The Importance Of a CIO...
Whereas it is generally a given that a company's CFO will sit on the main or executive board, the position of a CIO is much less clear. Chris Wyper, from international management consultancy Kurt Salmon, investigates the case for having the CIO on the board.
To many, putting the CIO on the board is an obvious decision. They would argue that she or he is of sufficient seniority and importance to report to the CEO directly.
In fact, a CIO’s correct position depends on the relative importance of IT within the organisation. If IT is regarded by the board as simply operational in nature then the CIO should not report into the CEO. If, however, IT is seen as strategic and core to the success of the business, then the CIO should have a seat at the top table.
Where there is a difference of opinion between the CEO and the CIO over which bracket a company's IT falls into, this can have repercussions, but for the purposes of this article, we will assume that a CIO runs a strategically important group that is core to the business’s success and that the CEO shares this opinion.
In this instance, it is important that a CIO sits on the board for a number of reasons.
Most importantly, it makes it easier for the IT department to make other directors aware of the ways in which IT can drive and support competitive advantage. Far too many boards still have only a vague grasp of the business value to be realised through properly leveraging IT services. Having a CIO on the board can increase that level of understanding.
Being on the board also enables the CIO to be seen as an equal to the other executives. This is particularly important when driving change through their organisation. Obtaining peer-level buy-in means that impediments to change can be diminished, especially if the agreement is made collectively. Change is typically both an IT and a business responsibility.
Because many aspects of IT, particularly the more technical, can be hard to understand, having a CIO on the board is a good way of explaining the risks of any actions to key decision makers. A CEO is more likely to accept risk than a CFO, so reporting to the executive board and CEO at least allows for a discussion of the relative risks and benefits.
From a CEO's perspective, having a CIO on the board also means that they can keep close tabs on significant business-affecting events where IT is essential to prevent or counter a threat, such as resolving operational issues to prevent market share loss.

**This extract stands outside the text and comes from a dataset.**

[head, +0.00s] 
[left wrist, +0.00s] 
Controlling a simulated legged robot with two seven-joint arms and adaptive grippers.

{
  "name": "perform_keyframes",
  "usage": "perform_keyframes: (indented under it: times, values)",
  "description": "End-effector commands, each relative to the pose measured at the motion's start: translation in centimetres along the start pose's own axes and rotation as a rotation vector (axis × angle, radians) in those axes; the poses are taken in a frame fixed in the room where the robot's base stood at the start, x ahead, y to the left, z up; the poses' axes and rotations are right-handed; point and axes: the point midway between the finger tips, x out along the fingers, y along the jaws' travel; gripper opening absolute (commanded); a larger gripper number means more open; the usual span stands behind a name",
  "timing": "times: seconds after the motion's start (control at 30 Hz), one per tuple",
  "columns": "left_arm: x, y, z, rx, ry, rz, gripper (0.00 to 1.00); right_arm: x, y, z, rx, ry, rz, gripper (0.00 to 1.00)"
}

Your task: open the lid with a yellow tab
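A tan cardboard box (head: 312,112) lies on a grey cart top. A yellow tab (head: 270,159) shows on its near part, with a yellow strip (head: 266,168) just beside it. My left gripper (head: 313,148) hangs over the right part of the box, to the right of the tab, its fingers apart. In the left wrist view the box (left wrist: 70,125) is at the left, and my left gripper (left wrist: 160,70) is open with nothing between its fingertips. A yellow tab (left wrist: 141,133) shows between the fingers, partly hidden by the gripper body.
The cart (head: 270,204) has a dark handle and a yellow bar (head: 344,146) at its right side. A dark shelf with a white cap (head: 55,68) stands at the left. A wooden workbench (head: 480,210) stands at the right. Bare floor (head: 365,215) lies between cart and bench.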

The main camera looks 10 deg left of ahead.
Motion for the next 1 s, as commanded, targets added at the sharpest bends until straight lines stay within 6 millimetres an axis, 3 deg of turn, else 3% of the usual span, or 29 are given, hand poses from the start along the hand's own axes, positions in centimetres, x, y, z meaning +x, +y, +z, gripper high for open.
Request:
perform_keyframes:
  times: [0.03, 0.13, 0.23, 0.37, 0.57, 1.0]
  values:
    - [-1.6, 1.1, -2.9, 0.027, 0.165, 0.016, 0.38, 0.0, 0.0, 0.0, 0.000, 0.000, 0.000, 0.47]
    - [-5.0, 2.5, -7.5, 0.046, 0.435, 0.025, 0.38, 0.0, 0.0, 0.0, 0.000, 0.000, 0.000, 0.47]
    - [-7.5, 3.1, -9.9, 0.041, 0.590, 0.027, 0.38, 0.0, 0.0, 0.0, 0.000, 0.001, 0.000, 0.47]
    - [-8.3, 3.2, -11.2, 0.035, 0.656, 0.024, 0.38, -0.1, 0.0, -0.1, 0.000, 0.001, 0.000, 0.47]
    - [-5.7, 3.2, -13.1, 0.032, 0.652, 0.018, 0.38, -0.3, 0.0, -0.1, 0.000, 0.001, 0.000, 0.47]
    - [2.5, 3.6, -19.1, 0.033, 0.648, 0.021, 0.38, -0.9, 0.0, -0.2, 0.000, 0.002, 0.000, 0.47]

It is particularly important for a CIO to report to the CEO where the business is one that thrives on innovation. Where IT has the freedom to explore what is best for the business in terms of IT investment, the company can benefit hugely, but the board needs to be comfortable with the potential pitfalls as well.
Taken collectively, these reasons create a convincing case why a good CIO can be a tremendous asset to the board of any company where IT is strategically important.